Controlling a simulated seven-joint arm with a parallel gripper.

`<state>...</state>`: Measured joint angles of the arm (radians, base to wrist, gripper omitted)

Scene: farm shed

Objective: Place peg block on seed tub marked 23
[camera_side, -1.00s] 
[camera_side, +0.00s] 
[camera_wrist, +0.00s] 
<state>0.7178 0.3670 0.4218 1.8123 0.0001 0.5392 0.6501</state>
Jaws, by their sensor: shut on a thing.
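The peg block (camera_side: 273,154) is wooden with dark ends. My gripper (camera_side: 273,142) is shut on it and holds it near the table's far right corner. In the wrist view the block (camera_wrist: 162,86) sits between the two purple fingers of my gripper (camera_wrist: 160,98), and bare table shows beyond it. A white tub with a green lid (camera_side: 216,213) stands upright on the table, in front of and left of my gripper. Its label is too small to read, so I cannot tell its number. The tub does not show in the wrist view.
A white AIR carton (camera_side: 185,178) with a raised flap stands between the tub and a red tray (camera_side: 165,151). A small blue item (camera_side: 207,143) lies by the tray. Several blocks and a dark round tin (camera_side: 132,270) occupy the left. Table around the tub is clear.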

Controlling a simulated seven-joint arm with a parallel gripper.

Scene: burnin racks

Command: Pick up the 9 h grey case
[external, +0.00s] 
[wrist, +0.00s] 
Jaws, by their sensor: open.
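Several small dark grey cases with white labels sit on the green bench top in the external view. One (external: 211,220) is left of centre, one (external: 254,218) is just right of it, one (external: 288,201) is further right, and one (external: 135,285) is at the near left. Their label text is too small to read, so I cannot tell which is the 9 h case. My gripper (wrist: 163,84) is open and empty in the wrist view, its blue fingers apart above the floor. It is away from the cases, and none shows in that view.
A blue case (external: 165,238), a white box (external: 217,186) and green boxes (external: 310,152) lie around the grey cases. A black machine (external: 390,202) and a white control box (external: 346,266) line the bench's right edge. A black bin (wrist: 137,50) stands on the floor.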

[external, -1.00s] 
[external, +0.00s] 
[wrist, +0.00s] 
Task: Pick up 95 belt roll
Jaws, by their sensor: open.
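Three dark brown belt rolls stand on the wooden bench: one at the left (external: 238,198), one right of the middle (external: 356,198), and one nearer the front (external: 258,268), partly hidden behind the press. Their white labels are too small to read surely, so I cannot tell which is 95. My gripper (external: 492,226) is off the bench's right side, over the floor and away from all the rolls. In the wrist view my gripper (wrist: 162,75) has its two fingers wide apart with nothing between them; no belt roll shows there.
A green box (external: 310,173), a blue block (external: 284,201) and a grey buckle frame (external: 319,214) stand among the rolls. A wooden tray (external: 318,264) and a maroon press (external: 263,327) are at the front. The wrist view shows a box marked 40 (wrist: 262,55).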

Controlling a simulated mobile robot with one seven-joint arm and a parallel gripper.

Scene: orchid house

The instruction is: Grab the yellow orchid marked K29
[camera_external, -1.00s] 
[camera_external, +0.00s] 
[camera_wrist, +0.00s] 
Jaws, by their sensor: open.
____________
The request: Using the listing, copy every line where the word "state" shows up.

Result:
`<state>...</state>`: Measured joint angles of the arm (radians, base to wrist, gripper omitted)
<state>0.7178 0.3670 0.4218 1.8123 0.0001 0.5392 0.6501</state>

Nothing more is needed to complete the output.